Se somarmos as duas perdas, o estado desperdiça nada menos que 670 mil
toneladas de frutas, legumes e verduras, por ano.
Um desses pontos de abastecimento
é a Ceasa de Irajá, que poderia receber o título de campeã do desperdício no
Estado do Rio, sem perigo de exageros. Durante três dias, em horários
diferentes, O DIA acompanhou os trabalhos de descarregamento, triagem e
descarte dos alimentos no local. Numa única loja que comercializa frutas, a
Vieira Rodrigues, uma tonelada de mamão formosa (cada fruta pesa em média 1,8
kg) é jogada no lixo, diariamente.
Na Vieira Rodrigues, numa
madrugada de junho, entre 3h e 5h um único descarregador atirou ao fosso 300
mamões — o que equivale a um mamão descartado por minuto. Um adjetivo pode
definir com exatidão as cenas registradas: descalabro.
Os produtos são descarregados numa
plataforma chamada de pedra, na qual os caminhões encostam a traseira para a
retirada das mercadorias. A altura entre a pedra e as rodas dos caminhões é de
1,60 m, aproximadamente. É dessa altura que os descarregadores atiram os
alimentos no chão, que vira um fosso. Embora absolutamente aptos ao consumo
humano, frutas, verduras e legumes são jogados fora puramente por questões
estéticas — um amassadinho ali, uma marca de ripa de caixote acolá. Muitos se
espatifam no cimento.
Nos dois lados da plataforma há
enormes caçambas de lixo, que também ficam abarrotadas de alimentos e se transformam
em gôndolas para as pessoas que chegam de manhã com seus carrinhos de feira.

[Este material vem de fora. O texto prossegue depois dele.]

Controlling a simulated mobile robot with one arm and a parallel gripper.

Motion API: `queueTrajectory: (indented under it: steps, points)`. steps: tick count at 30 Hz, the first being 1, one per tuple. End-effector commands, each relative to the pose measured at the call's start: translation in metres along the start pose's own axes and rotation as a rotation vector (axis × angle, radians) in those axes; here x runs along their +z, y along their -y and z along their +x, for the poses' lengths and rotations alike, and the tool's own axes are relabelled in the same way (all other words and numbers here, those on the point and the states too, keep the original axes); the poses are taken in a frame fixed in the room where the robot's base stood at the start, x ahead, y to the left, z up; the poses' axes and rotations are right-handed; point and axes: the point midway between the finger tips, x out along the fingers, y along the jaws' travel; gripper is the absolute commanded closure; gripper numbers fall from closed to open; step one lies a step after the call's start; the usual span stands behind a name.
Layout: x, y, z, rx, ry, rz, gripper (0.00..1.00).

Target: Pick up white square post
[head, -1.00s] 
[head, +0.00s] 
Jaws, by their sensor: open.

Uma altura de apenas 1,60 m separa a fartura e o desperdício, da fome e da
busca pela sobrevivência.
“Perde-se por dia, em média, uma tonelada de
mamões. No verão a perda é maior ainda. Quase dobra a quantidade jogada fora”,
revelou Aloísio Renato Gonçalves, de 47 anos, que lidera a triagem da fruta em
frente à Vieira Rodrigues. O proprietário da loja, Fernando Vieira, conta que
compra diariamente 40 mil quilos da fruta. “Divido o prejuízo do descarte com o
produtor”, disse.
Os mamões chegam em caminhões
abarrotados de caixotes empilhados. Para fazer a seleção, é preciso retirar as
frutas dos caixotes e colocá-las num imenso tabuleiro de madeira. Nesse
processo, mais mamões são danificados. É notório que os trabalhadores não dominam
técnicas de manuseio: despejam as caixas sobre o tabuleiro. Vez ou outra, ao se
mover, um deles acaba pisando nas frutas.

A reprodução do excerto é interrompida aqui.